> _WORK TO DO_
Both boundary lines count: repeat, exactly and alone, the lines from the one containing "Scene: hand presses" to the one containing "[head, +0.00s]", with pictures left out.
=====
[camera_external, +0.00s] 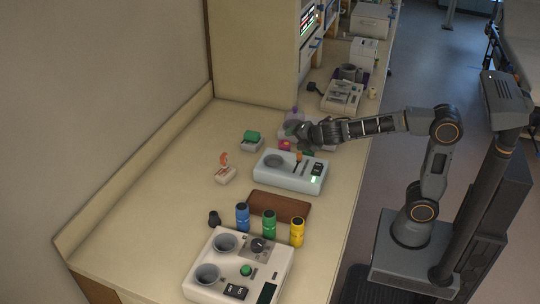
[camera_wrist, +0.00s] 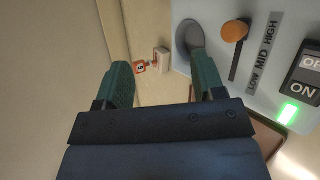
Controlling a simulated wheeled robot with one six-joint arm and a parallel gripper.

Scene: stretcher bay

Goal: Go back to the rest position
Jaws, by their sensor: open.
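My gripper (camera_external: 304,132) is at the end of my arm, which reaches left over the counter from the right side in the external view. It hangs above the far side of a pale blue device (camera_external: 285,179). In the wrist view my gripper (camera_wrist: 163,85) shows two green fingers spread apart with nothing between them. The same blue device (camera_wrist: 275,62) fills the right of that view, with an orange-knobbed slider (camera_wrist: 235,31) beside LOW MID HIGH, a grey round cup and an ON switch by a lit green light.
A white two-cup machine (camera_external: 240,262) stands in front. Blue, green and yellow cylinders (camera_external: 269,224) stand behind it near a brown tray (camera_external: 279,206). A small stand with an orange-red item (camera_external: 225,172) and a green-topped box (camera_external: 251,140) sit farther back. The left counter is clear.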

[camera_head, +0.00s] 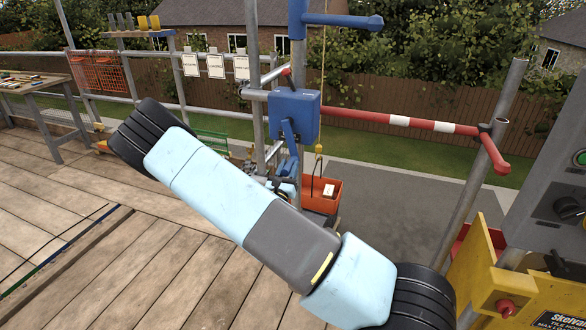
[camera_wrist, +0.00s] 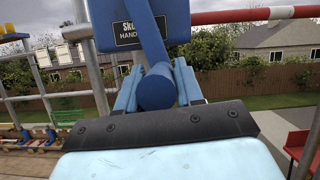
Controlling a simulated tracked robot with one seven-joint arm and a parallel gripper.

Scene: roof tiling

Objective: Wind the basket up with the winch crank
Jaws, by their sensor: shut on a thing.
=====
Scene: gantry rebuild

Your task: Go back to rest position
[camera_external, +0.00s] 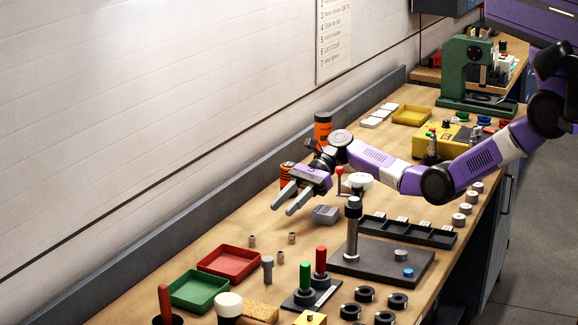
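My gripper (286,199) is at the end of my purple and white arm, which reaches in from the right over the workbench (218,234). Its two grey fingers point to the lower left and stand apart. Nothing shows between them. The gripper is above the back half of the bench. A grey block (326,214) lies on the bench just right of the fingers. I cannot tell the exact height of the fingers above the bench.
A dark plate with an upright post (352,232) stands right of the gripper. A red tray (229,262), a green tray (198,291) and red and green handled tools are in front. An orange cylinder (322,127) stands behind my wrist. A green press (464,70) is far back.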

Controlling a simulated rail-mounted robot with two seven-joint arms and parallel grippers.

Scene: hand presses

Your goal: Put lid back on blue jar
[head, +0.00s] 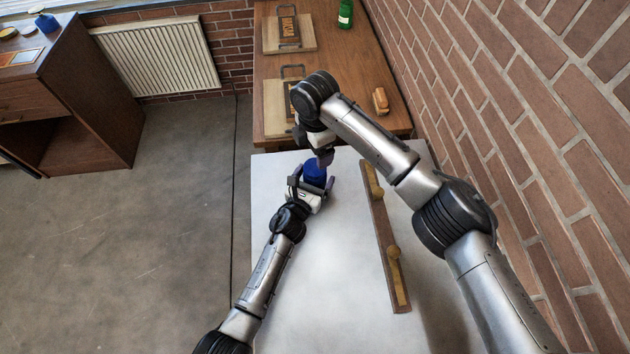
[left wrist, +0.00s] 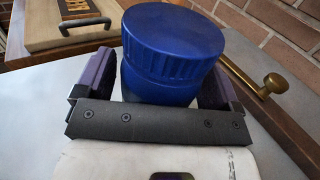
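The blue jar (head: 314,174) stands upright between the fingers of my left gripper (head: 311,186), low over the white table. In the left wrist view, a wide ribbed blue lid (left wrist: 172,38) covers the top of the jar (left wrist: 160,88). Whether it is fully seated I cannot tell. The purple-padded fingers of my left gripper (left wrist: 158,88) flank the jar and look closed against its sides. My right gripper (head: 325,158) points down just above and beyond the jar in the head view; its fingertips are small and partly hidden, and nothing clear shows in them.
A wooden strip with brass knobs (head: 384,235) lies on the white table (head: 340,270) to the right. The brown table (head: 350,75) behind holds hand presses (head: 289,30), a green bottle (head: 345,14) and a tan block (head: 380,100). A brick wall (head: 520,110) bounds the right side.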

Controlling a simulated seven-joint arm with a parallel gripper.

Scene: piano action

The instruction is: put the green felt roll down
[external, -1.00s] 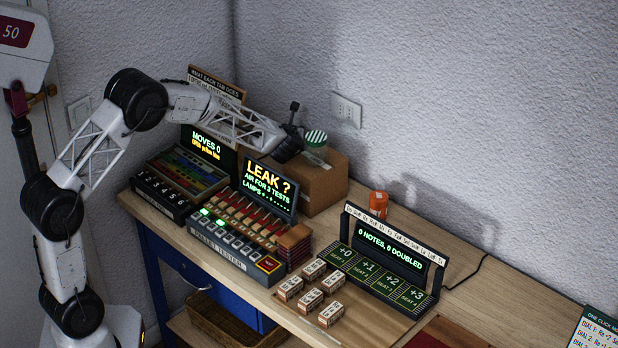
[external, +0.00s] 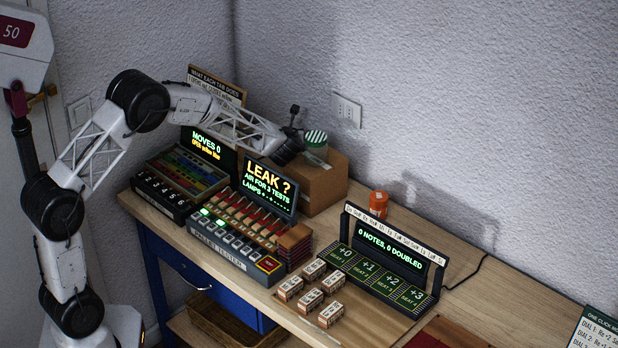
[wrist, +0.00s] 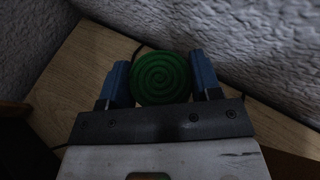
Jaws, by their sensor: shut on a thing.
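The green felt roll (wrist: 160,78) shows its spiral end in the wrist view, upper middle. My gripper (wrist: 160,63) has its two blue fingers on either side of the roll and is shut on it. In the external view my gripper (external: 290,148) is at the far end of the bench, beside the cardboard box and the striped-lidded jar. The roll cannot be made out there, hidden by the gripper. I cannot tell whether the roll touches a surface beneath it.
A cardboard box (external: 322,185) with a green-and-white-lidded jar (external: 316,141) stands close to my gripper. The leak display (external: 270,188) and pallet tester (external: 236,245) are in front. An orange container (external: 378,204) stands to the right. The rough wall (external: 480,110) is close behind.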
=====
> _SOLVED EXERCISE_
Scene: hand presses

Your goal: Put lid back on blue jar
[head, +0.00s] 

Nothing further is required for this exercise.